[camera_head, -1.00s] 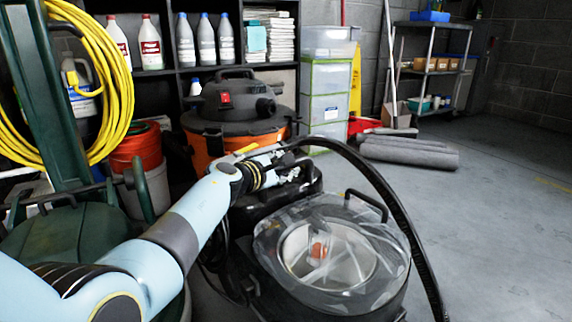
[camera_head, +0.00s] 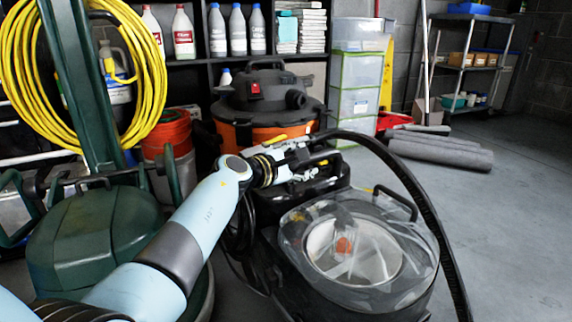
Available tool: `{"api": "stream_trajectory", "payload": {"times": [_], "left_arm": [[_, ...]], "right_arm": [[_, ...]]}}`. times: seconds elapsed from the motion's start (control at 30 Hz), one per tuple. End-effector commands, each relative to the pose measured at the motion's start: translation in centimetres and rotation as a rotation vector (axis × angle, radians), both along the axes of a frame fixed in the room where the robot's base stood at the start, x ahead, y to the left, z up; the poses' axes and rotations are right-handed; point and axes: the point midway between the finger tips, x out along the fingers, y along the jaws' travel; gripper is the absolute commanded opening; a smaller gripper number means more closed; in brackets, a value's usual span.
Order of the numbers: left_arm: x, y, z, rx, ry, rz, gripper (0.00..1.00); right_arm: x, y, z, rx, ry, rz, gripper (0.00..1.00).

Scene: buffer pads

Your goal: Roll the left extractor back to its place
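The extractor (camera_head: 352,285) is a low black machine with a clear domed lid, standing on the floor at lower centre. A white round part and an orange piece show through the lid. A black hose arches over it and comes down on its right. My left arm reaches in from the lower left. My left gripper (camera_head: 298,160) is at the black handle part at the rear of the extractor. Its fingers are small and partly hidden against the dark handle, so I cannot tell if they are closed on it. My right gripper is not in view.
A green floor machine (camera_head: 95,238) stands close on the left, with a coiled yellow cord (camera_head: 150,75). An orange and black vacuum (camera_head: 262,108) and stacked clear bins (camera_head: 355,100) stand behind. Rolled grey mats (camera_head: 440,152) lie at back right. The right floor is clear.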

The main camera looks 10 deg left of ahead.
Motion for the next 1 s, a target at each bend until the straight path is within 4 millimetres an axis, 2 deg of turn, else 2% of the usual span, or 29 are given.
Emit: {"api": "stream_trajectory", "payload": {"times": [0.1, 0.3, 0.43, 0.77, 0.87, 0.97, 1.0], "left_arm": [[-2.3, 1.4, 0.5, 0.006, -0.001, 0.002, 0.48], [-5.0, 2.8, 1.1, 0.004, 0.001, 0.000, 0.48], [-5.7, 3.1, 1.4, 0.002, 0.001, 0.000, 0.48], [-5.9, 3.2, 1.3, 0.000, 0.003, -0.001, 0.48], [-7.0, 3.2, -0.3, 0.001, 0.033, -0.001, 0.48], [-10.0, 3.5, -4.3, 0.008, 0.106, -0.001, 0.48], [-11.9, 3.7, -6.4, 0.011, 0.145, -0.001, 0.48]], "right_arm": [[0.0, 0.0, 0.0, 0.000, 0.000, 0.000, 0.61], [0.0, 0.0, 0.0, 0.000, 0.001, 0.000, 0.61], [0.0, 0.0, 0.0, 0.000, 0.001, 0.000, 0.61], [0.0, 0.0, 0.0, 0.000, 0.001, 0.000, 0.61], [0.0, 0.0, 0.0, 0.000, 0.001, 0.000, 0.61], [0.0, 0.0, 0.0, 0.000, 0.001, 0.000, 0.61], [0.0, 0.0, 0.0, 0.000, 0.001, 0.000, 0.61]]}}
____
**STATED EXERCISE**
Your task is to retype exactly the lines from the one containing "[camera_head, +0.00s]" through the one containing "Scene: buffer pads", leaving every picture out.

**OUTPUT BELOW**
[camera_head, +0.00s] 
Available tool: `{"api": "stream_trajectory", "payload": {"times": [_], "left_arm": [[_, ...]], "right_arm": [[_, ...]]}}`. times: seconds elapsed from the motion's start (control at 30 Hz), one per tuple. End-effector commands, each relative to the pose measured at the motion's start: translation in centimetres and rotation as a rotation vector (axis × angle, radians), both along the axes of a frame fixed in the room where the robot's base stood at the start, x ahead, y to the left, z up; the poses' axes and rotations are right-handed; point and axes: the point midway between the finger tips, x out along the fingers, y along the jaws' travel; gripper is the absolute commanded opening; a smaller gripper number means more closed; in brackets, a value's usual span.
Order of the numbers: left_arm: x, y, z, rx, ry, rz, gripper (0.00..1.00); right_arm: x, y, z, rx, ry, rz, gripper (0.00..1.00).

Scene: buffer pads

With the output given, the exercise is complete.